No home for the holidays

Fresh pine trees, crisp winter air, the smell of chimneys and the hope for snow are how I spent the last 19 holidays of my life.

This year, for my 20th birthday, I have no childhood home waiting my arrival with a tail-wagging black and white Sheltie to welcome me.

I don’t even have the dog.

My mom always promised she would keep our home until I graduated from high school. I swear the day I did, she was planning her way out of our 3,000-population town.

Wrightwood, Calif., my favorite place in the world, I am now a visitor rather than a local.

For the last two years of college, some of my most ecstatic moments were the days I got to drive up the curved road to my mountain. Some of the more heart-broken were the days I had to return to school. Even though after about 24 hours of settling back into the realm of Chapman I was fine, the change between home life and school life was hard for me to embrace.

Now, having no defined home, those lines have blurred.
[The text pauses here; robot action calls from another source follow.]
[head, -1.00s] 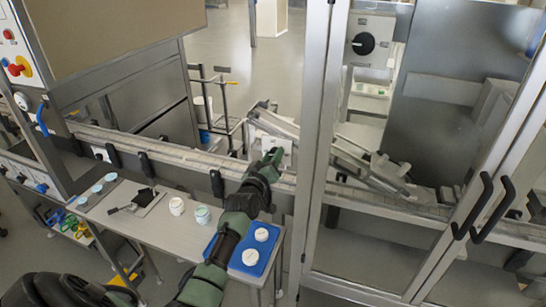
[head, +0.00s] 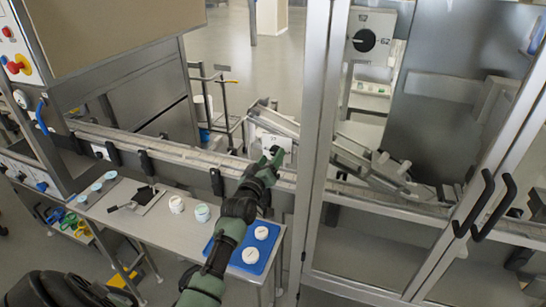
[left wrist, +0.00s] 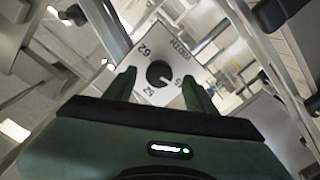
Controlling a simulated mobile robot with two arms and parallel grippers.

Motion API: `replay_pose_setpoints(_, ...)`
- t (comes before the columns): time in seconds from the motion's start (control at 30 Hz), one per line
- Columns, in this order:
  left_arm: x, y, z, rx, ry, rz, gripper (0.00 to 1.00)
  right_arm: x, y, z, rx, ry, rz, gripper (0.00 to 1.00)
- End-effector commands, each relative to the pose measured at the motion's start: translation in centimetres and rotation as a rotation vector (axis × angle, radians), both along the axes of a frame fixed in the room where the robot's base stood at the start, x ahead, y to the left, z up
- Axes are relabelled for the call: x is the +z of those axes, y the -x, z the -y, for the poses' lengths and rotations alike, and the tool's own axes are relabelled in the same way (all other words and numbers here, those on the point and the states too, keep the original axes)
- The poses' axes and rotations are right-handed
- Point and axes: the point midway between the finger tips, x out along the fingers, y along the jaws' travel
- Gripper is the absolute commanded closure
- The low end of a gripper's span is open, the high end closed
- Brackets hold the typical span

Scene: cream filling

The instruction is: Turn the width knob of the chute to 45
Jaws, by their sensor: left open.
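The width knob (left wrist: 158,73) is a round black knob on a white plate (left wrist: 150,38) in the left wrist view. A pale mark on the knob seems to point to the lower right, towards that number. My left gripper (left wrist: 159,88) is open, one finger on each side of the knob; I cannot tell whether they touch it. In the head view, my left gripper (head: 273,156) is in front of the chute's white plate (head: 284,142) and largely hides the knob.
The chute (head: 278,122) slopes behind the conveyor rail (head: 200,159). A metal door frame (head: 322,130) stands close to the right of my left arm. Another black dial (head: 364,40) is at the back.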

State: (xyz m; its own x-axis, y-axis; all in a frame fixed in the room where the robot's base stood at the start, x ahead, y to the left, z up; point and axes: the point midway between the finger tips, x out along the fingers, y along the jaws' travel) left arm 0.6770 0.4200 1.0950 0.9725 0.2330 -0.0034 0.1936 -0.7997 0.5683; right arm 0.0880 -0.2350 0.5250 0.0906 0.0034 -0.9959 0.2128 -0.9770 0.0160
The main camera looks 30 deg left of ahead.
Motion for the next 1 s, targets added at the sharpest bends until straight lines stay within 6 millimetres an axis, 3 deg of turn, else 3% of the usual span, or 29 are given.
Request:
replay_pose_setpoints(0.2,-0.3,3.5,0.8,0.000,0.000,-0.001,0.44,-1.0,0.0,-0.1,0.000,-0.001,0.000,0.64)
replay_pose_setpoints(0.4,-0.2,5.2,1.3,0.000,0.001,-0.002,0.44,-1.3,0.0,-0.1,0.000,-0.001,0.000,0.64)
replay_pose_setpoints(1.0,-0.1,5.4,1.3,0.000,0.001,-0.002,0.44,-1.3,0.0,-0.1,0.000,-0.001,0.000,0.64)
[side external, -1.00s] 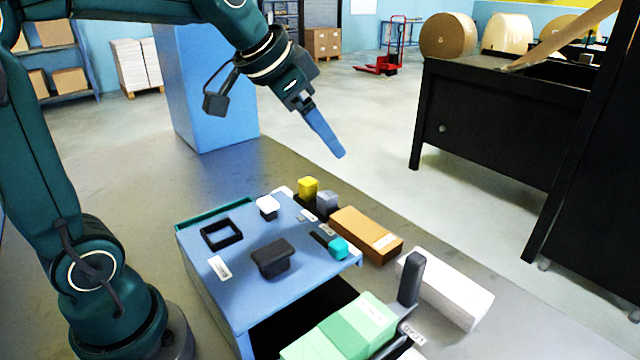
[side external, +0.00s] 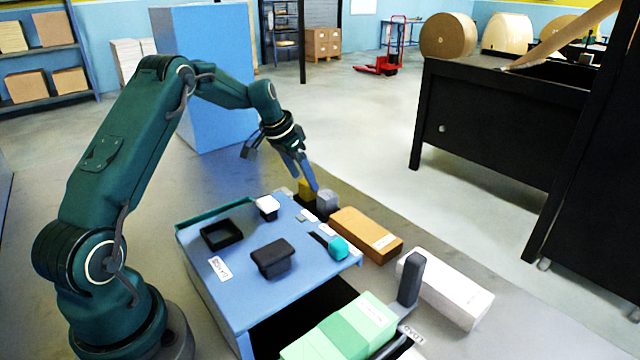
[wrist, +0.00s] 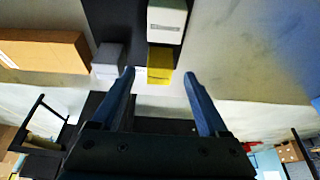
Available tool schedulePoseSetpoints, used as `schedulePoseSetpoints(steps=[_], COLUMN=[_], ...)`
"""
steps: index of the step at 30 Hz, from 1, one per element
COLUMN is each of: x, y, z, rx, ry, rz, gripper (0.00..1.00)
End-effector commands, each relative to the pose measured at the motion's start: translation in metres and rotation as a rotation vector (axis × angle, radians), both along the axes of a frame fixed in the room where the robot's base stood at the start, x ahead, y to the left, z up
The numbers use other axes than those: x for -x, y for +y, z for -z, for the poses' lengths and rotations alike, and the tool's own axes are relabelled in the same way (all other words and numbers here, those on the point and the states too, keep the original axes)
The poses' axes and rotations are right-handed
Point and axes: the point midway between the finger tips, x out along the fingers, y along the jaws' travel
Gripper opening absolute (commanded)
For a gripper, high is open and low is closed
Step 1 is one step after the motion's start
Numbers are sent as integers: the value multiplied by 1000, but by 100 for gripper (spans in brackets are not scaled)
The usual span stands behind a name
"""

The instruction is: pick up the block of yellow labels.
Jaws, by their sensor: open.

I now live in a house in Orange where I have all of my things, even packed boxes of childhood memories in the garage, so that serves as home for the most part. Then, there is my mom’s new house, which I like to consider a home even though she rarely cooks for me now, and I sleep on a futon. Then there is Wrightwood, which I will forever call home, even if I have no physical place to rest.

But where does that leave me for the holidays? Where does that leave the rest of us when decisions are made without our consent now that our attention is focused on this new life called college?

For me it was the move. For others it could be a parent’s divorce, a grandparent’s death, or being unable to afford a plane ticket home that will make this holiday a challenge.

I guess the best solution is to embrace the environment you find yourself in this holiday season. Or, make plans to do something you know you love. This December, I’m taking a road trip up the coast instead of sitting in Orange while my friends are all over the country.

Now is the time for new traditions. This age brings freedom and the choice to spend time where we want and with whom we want. I still choose family for the holidays. That road trip is with my mom. Good friends and family are still cherished regardless of location.

See this holiday’s challenges as an opportunity to grow, to become stronger and more independent, to create a life of your own.